Thursday, January 29, 2004

Twitty's conviction
erased from the record

By Sharon Coolidge
The Cincinnati Enquirer

A judge erased a misdemeanor conviction from former assistant Cincinnati police chief Ron Twitty's criminal record Wednesday.

Hamilton County Common Pleas Court Judge Beth Myers expunged Twitty's conviction for lying to police during an investigation in 2002.

In making her decision, Myers said Twitty's right to privacy outweighed the public's right to know about his past.

As part of a plea agreement, Twitty pleaded no contest to the charge and agreed to leave the police department to end the criminal case against him over damage to his city-owned car. At the time he stepped down, Twitty was the highest-ranking African-American officer in the police department.

Myers cited past cases in which officers charged with crimes more serious than Twitty's had their records sealed. And, she said, Twitty's case had been repeatedly covered in the media and the information already reported remains in the public domain.

Twitty was not present during the short hearing, but said later he was pleased.

"I didn't ask for special treatment, just what everyone else does," he said.

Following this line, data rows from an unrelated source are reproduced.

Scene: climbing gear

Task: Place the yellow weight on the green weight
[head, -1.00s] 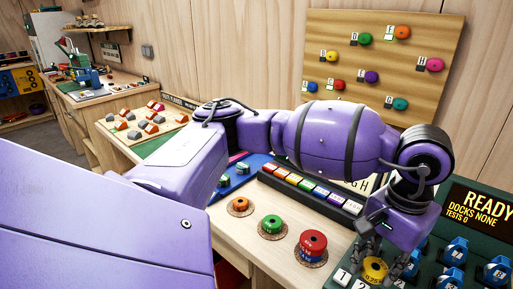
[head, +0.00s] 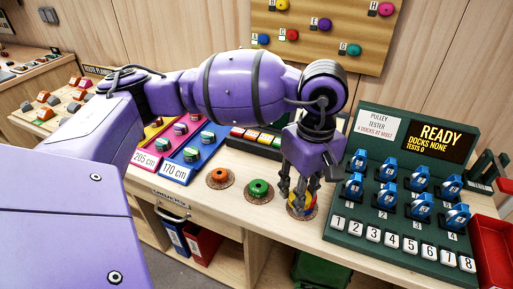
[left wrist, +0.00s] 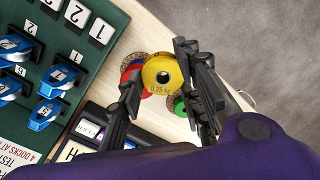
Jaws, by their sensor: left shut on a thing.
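My left gripper (head: 302,203) is shut on the yellow weight (left wrist: 162,84), a round disc with a centre hole and a 0.25 kg mark. In the head view the fingers mostly hide the yellow weight. It is in front of or over the red and blue weights (left wrist: 131,73), which are largely covered. I cannot tell the gap between them. The green weight (head: 259,187) lies on a round cork mat, left of the gripper in the head view. It shows partly behind a finger in the left wrist view (left wrist: 179,105). My right gripper is not in view.
An orange weight (head: 218,175) sits on a mat left of the green one. The pulley tester (head: 385,222), with blue pulleys and numbered tiles, stands close to the gripper's right. Colour-coded blocks (head: 258,140) lie behind. The bench's front edge is near the mats.

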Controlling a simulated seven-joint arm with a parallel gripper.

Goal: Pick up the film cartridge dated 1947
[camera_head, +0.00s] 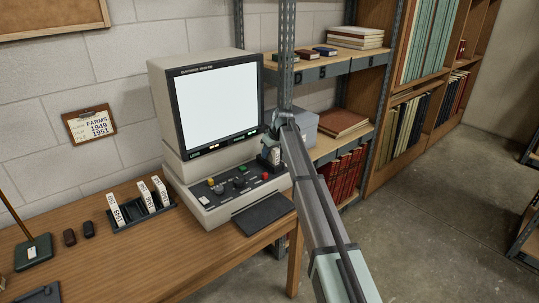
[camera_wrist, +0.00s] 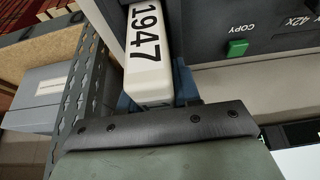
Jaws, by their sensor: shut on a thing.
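A white film cartridge (camera_wrist: 147,50) with "1947" in black print fills the upper middle of the wrist view. My gripper (camera_wrist: 158,100) is shut on it; blue finger parts show at its sides. In the head view my gripper (camera_head: 272,144) is at the right of the microfilm reader, above its control panel, and the white end of the cartridge (camera_head: 276,155) shows below it. A dark rack (camera_head: 128,219) on the wooden table holds three white cartridges (camera_head: 147,196) with printed labels, too small to read surely.
The microfilm reader (camera_head: 160,95) has a lit white screen and a panel of coloured buttons (camera_head: 240,183). A steel shelf post (camera_head: 287,60) stands close to my gripper. A clipboard (camera_head: 90,125) on the wall reads "FARMS 1949 1951".

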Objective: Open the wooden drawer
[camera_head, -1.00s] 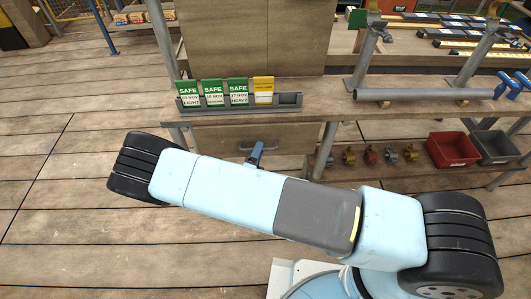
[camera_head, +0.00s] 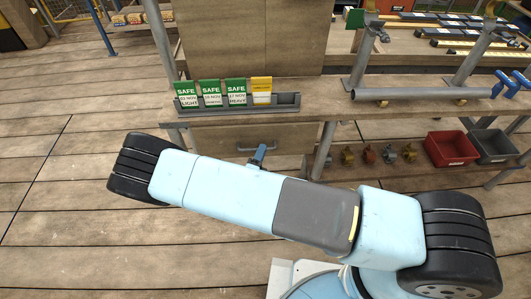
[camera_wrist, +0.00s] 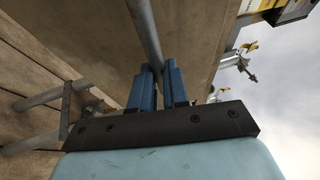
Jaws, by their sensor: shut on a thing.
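The wooden drawer (camera_head: 215,138) is under the workbench top in the head view, behind my arm. Its front is plain wood with a grey bar handle (camera_head: 272,149). My gripper (camera_head: 257,155) is at the handle, with only a bit of its blue fingers showing above my arm. In the wrist view, my gripper's two blue fingers (camera_wrist: 158,80) are shut on the grey handle bar (camera_wrist: 147,35), which runs up between them. My arm hides the lower part of the drawer front. I cannot tell whether the drawer stands out from the bench.
A rack of green and yellow cards (camera_head: 237,103) stands on the bench above the drawer. A grey pipe (camera_head: 420,94) lies to its right. A red bin (camera_head: 451,149) and a grey bin (camera_head: 495,147) sit on the lower shelf. The plank floor (camera_head: 60,220) at left is clear.

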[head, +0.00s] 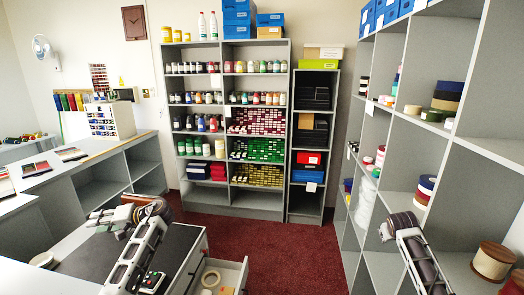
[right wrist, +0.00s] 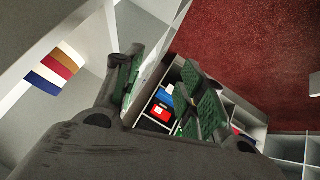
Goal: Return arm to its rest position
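My right gripper (right wrist: 163,68) spans the middle of the right wrist view. Its two dark fingers with green pads stand apart, and I see nothing held between them. The shelf at the back shows through the gap. In the head view my right arm (head: 420,258) stands at the right, in front of the right-hand shelving. My left arm (head: 135,255) is bent over the dark-topped counter at the lower left.
The right-hand shelving (head: 384,128) stands close beside my right arm, with a wooden spool (head: 493,261) on it. An open drawer (head: 231,272) juts out beside the counter mat (head: 182,245). The red carpet (head: 300,250) between is clear. Stocked shelves (head: 206,52) line the back wall.

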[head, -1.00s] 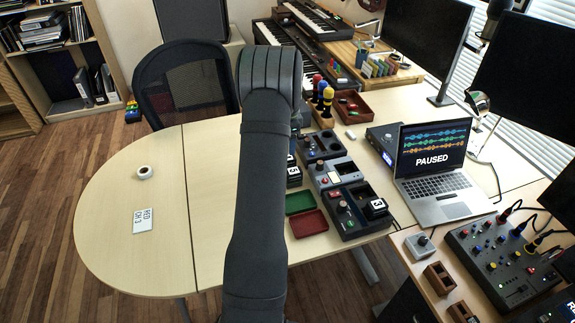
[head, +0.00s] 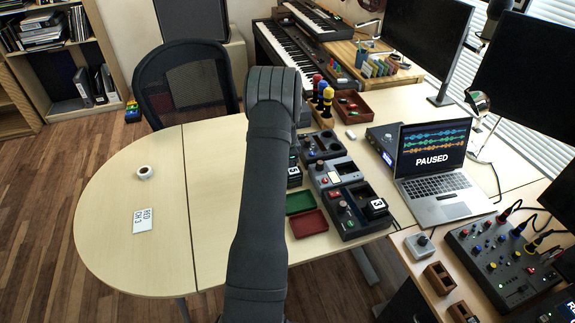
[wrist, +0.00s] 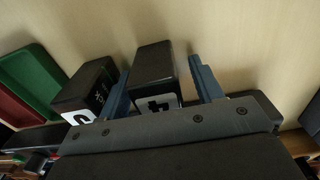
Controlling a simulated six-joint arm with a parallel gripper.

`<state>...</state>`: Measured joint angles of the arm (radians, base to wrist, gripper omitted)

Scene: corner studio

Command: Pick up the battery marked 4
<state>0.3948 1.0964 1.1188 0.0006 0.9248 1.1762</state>
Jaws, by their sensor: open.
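In the wrist view a black battery (wrist: 154,72) stands between the two blue fingers of my gripper (wrist: 160,72). Its white label shows a 4, upside down and partly cut off by the gripper body. The fingers are open, one on each side, with a visible gap on the right. A second black battery (wrist: 88,90) stands just left of the left finger; its label is partly hidden. In the head view my arm hides the gripper and most of this spot; dark batteries (head: 294,178) peek out at its right edge.
A green tray (wrist: 35,72) and a red tray (wrist: 15,98) lie left in the wrist view. In the head view, dark charger units (head: 328,177) stand right of the arm, one holding a battery marked 3 (head: 377,205). A laptop (head: 440,190) is farther right. The left tabletop (head: 110,210) is mostly clear.

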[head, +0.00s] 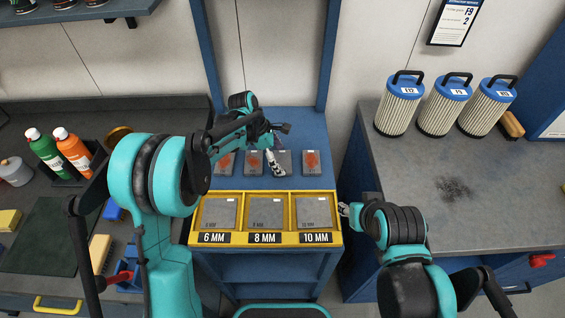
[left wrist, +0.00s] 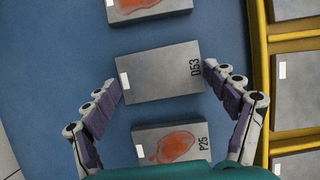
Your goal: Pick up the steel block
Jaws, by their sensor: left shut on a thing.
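Several grey steel blocks lie in a row on the blue bench top. The plain one marked D53 (left wrist: 160,73) has no red patch; in the head view this block (head: 287,157) is partly hidden by my left gripper (head: 275,163). In the left wrist view my left gripper (left wrist: 162,88) has a finger against each end of D53 and is shut on it. I cannot tell whether the block is off the bench. Block P25 (left wrist: 190,150), with a red-orange patch, lies beside it. My right gripper (head: 345,209) is by the tray's right edge, its jaws too small to read.
A yellow tray (head: 245,239) in front has compartments labelled 6 MM, 8 MM and 10 MM, each with a grey plate. Other red-patched blocks (head: 225,161) (head: 311,161) flank D53. Filter cartridges (head: 442,108) stand on the right bench; bottles (head: 73,150) stand at left.

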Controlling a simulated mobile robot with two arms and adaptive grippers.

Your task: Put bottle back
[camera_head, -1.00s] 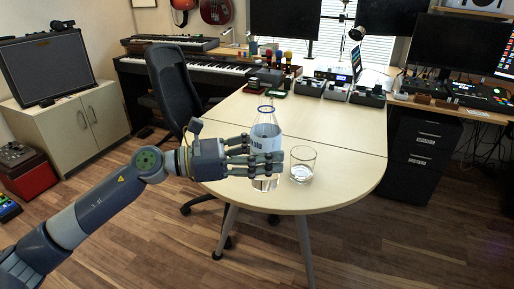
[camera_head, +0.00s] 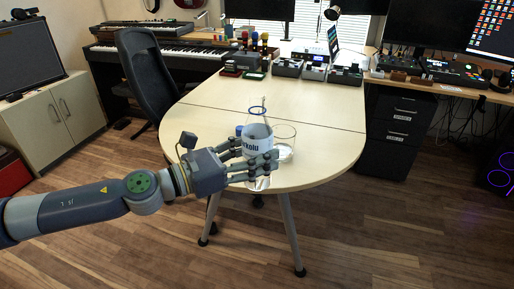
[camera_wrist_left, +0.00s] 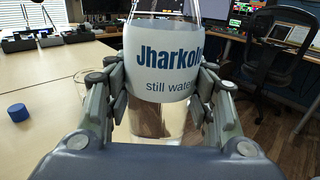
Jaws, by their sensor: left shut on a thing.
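A clear bottle with a white label (camera_head: 257,139) stands near upright in my left gripper (camera_head: 266,162), at the table's front edge. The left wrist view shows the label (camera_wrist_left: 162,62) close up, with the gripper's fingers (camera_wrist_left: 165,88) on both sides of the bottle. My left gripper is shut on the bottle's lower part, and its fingers hide some of it. I cannot tell whether the bottle's base touches the table. A small blue cap (camera_head: 239,130) lies on the table left of the bottle; it also shows in the left wrist view (camera_wrist_left: 18,112). My right gripper is not in view.
A clear drinking glass (camera_head: 287,146) stands just right of the bottle, partly behind it. The pale table (camera_head: 325,150) is clear around its right side and middle. Small boxes (camera_head: 313,72) line its far end. A black chair (camera_head: 150,75) stands at its left.

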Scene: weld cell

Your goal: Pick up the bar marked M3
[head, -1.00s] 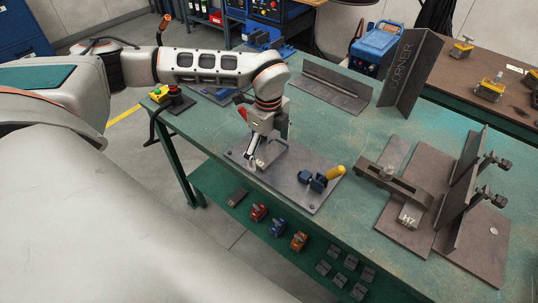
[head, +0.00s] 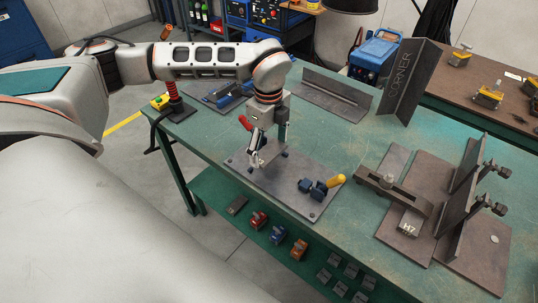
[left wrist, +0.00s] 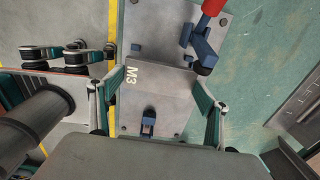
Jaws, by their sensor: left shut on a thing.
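The bar marked M3 (left wrist: 165,88) is a flat grey piece with white lettering. In the left wrist view it sits between the two fingers of my left gripper (left wrist: 160,76), which are shut on it. In the head view my left gripper (head: 262,160) is over the grey fixture plate (head: 240,168). The bar shows there only as a small grey piece (head: 273,151), partly hidden by the gripper. I cannot tell how much gap is between bar and plate. My right gripper is not in view.
A blue clamp with a yellow handle (head: 322,187) stands on the plate's right side. An H7 block (head: 408,228) lies at a welded fixture on the right.

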In 2003, 2221 records were sealed in Hamilton County Court -- the most in the past five years, according to statistics from the Hamilton County Clerk of Courts Office.

Twitty said if he could have afforded the pay the legal fees to take the case to trial in 2002, he would have fought the charges.

"But if I won I would have been financially ruined, if I lost I would have been financially ruined," he said. "I was only going to stay (on the department) two more years anyway."

Hamilton County Prosecutor Mike Allen fought the expungement, saying the public has a right to know about Twitty's past. He declined comment on Myers' decision.

A clean record will allow Twitty to seek another law enforcement job, if he chooses.

He said he has been offered jobs in law enforcement, but declined to name any departments that have contacted him. He said he's considering several options, again declining to provide details.

Twitty said that whatever his future career holds, he will continue to work to be a prominent presence in burgeoning grassroots crime-fighting efforts in Cincinnati neighborhoods.

Twitty vowed to get involved in such efforts after his stepson was shot to death in Bond Hill.